Saved entries
------------------------------

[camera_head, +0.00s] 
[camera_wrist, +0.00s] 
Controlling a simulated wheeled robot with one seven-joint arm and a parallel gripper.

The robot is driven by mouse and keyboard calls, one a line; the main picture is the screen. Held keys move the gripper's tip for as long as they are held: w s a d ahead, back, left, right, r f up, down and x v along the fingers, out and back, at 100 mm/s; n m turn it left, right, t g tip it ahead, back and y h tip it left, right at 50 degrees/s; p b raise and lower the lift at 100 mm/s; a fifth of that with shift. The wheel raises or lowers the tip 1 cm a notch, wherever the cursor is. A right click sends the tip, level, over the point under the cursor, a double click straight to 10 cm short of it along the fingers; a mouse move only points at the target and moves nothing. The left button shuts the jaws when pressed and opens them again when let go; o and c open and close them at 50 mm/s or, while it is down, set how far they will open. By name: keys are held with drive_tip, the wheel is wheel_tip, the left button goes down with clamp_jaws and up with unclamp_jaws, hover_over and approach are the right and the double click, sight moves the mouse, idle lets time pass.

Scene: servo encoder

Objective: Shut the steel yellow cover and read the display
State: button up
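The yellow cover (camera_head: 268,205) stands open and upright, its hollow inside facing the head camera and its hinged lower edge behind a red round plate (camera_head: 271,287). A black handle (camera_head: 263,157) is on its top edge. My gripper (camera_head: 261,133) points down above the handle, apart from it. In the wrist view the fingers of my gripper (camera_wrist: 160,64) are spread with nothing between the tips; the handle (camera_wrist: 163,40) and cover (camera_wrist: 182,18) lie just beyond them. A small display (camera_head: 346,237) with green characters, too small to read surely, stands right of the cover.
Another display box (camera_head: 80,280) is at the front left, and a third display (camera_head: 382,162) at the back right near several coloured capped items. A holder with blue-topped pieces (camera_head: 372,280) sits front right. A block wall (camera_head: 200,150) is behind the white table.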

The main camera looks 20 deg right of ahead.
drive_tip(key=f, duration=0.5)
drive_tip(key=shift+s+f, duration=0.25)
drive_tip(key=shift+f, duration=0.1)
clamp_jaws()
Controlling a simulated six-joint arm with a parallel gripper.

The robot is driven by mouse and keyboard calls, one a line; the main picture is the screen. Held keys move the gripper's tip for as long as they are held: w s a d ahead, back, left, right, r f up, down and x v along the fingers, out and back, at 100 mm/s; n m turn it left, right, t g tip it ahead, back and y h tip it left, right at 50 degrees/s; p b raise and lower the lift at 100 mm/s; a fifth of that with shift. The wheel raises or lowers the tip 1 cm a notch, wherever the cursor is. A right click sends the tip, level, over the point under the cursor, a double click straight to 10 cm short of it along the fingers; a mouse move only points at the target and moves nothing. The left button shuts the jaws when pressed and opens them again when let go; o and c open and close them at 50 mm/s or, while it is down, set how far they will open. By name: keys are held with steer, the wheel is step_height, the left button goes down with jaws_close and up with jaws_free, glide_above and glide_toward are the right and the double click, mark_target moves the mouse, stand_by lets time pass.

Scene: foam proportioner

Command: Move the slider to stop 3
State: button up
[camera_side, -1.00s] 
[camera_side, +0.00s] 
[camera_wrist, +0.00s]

------------------------------

_PROBLEM DETAILS_: Starting with the line that contains "Scene: foam proportioner", write out each line through the end of the listing, exactly as it appears, and include nothing else.

_SOLUTION FOR THIS PROBLEM_:
Scene: foam proportioner

Command: Move the slider to stop 3
State: button up
[camera_side, -1.00s] 
[camera_side, +0.00s] 
[camera_wrist, +0.00s]

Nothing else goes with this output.